Ve beklenen etki sağlandı!
Xxx
Bir yığın ayrıntı.
Görüntüyü ilk ABD yaptı.
Hayır ilk görüntü bizden.
Genel Kurmay da ABD gazetesine “mahçup bir yalanlama” ile cevap veriyor. Dönüyor dolaşıyor sonuç olarak bu propagandayla Türk halkının kafasına; “Türk ordusu göbek bağıyla ABD’ye bağlıdır. ABD ne önerirse Türk ordusu onu yapmalıdır.” mesajını kalıcı olarak yerleştiriyorlar. Muhtemelen “Suriye’de ABD ne diyorsa Türkiye onu yapsın” dayatmasına altlık hazırlıyorlar.
Propaganda hedefine ulaştı.
(uyan borusu)
Egzoz muayene tekelinden bir örnek daha!
Okurumuz Fahir Hancılar, “Egzoz gazı” yazısını okumuş, kendi başından geçeni şöyle yazıyor: “Muayene istasyonuna gittim. Otomobilimi muayeneye aldılar.
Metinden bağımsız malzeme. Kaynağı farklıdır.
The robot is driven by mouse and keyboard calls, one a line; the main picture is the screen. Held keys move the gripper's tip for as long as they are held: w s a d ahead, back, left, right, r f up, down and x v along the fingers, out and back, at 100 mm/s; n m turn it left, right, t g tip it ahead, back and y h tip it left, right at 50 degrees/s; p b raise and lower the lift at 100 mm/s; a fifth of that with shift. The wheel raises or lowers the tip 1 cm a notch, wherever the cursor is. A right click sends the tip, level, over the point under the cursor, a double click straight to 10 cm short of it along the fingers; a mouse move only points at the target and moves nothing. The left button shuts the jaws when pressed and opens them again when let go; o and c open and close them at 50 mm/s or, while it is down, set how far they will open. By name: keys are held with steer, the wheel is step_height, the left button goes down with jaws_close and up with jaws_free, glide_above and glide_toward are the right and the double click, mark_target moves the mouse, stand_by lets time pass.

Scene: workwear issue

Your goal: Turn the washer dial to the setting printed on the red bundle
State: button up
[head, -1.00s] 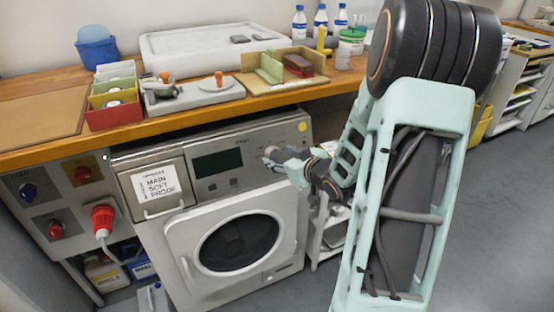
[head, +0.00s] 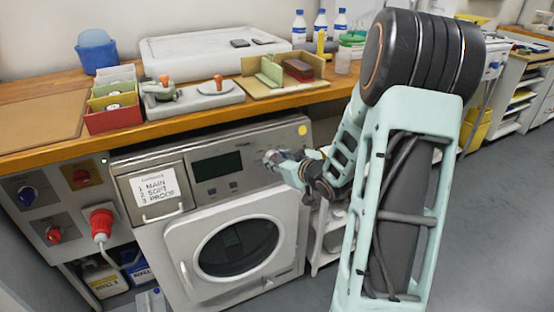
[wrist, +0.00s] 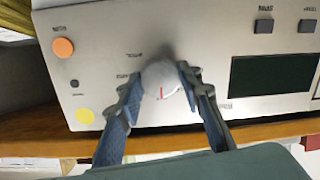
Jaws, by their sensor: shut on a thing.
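The washer (head: 210,150) stands under the wooden counter, its panel facing me. Its dial is hidden by my gripper in the head view. In the wrist view the pale round dial (wrist: 161,88) carries a red line that points nearly straight down the picture. My gripper (head: 270,157) is at the panel's right part. In the wrist view my gripper (wrist: 157,75) has one finger on each side of the dial, shut on it. A dark red bundle (head: 298,68) lies in a wooden tray on the counter. Any print on it is too small to read.
A white card (head: 155,187) on the washer drawer lists 1 MAIN, 2 SOFT, 3 PROOF. In the wrist view an orange button (wrist: 63,47) and a yellow sticker (wrist: 85,116) sit left of the dial. The counter edge (head: 130,139) runs above the panel.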

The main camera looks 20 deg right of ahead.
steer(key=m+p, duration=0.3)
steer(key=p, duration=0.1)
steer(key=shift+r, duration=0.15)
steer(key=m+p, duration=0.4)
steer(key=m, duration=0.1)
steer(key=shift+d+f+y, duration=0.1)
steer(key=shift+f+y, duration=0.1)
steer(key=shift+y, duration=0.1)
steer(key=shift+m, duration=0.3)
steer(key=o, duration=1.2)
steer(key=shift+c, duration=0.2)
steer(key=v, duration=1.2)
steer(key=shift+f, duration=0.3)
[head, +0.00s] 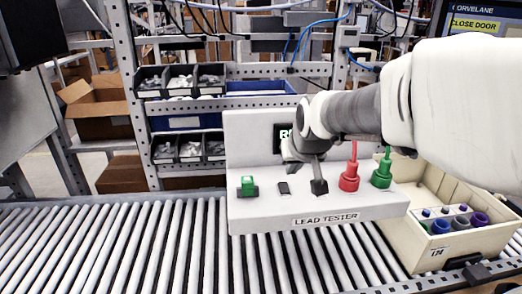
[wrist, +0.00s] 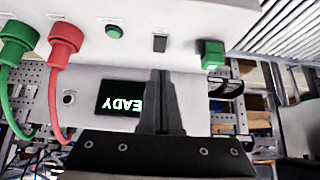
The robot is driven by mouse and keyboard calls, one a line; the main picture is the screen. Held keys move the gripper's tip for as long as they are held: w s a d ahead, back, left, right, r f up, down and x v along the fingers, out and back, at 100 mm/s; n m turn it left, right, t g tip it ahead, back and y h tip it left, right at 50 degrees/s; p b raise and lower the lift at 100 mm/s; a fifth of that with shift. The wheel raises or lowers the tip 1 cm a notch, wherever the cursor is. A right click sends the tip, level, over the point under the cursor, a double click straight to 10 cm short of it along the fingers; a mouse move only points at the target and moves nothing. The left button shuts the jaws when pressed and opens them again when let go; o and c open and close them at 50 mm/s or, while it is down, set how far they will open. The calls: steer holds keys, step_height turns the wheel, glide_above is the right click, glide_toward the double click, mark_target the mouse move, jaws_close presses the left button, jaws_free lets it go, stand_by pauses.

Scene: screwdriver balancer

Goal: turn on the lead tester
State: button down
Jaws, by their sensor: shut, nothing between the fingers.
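The lead tester (head: 290,212) is a white box with an upright back panel. A round green button (wrist: 113,32) shows only in the wrist view. My gripper (head: 319,188) is shut and empty, pointing down over the deck between black switch and red plug.
A red plug (head: 349,178) and a green plug (head: 382,174) stand upright on the tester's right side, close to my gripper. A cream bin (head: 450,250) with colored items is at the right. The roller conveyor (head: 120,235) is clear at left. Shelves with bins stand behind.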

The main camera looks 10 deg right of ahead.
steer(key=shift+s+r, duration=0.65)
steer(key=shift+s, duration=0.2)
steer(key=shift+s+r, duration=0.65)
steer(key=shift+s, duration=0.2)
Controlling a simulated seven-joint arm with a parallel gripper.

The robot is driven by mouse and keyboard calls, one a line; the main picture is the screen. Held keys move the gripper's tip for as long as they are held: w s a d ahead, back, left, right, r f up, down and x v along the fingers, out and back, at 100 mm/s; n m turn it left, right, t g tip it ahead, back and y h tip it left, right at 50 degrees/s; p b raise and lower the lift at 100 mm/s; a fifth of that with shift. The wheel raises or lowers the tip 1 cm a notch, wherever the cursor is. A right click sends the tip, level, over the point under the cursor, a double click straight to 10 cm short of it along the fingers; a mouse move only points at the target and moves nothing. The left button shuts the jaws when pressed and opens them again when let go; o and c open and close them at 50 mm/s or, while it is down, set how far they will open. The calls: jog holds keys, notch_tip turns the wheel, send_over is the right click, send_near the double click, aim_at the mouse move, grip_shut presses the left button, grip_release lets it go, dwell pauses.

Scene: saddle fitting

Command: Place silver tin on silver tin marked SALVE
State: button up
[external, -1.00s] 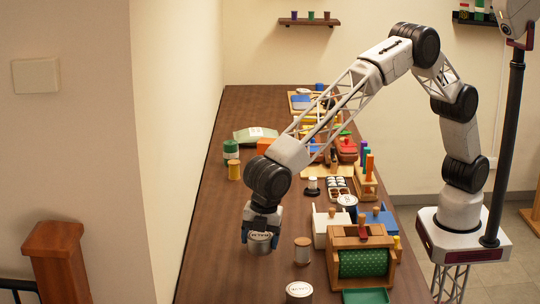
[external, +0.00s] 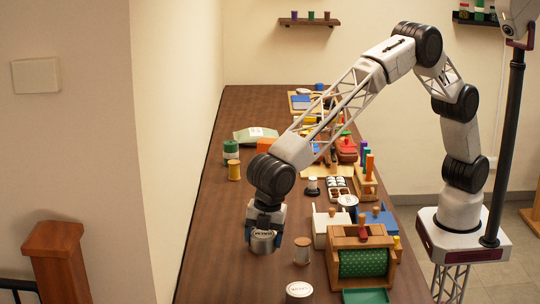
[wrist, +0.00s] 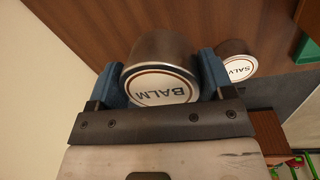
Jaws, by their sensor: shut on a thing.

Fren lambalarının yanmadığını, dörtlü flaşör yandığı zaman kısa devre olamadığını, arka tekerleklerin sol tarafı daha kuvvetli, sağ tarafı daha zayıf tuttuğunu rapor edip beni tamirci ustama gönderdiler. Kendi ustam bütün eksiklikleri tamamladı. Ertesi gün “Trafik muayene istasyonuna” tekrar gittim. Tekrar muayene etiler. Fren ayarlarının tam olmadığını söylediler. Benim ilk muayenede yatırdığım 171 TL bedelin yandığını, arabayı tekrar tamirciye götürdükten sonra gelip 148 TL daha yatırmamı istediler. Tüketici haklarına aykırı, mahkemeye giderim diye itiraz ettim. İstediğin yere git dediler. Egzoz gazı yazısında AKP iktidarı “devletin tekelinde olan otomobil muayene hizmetini biri Türk (Doğuş) diğeri Alman(TÜTEV) adlı iki şirkete 20 yıllığına devrettiğini ve bunun rekabet hukukuna aykırı olduğunu” yazmıştım.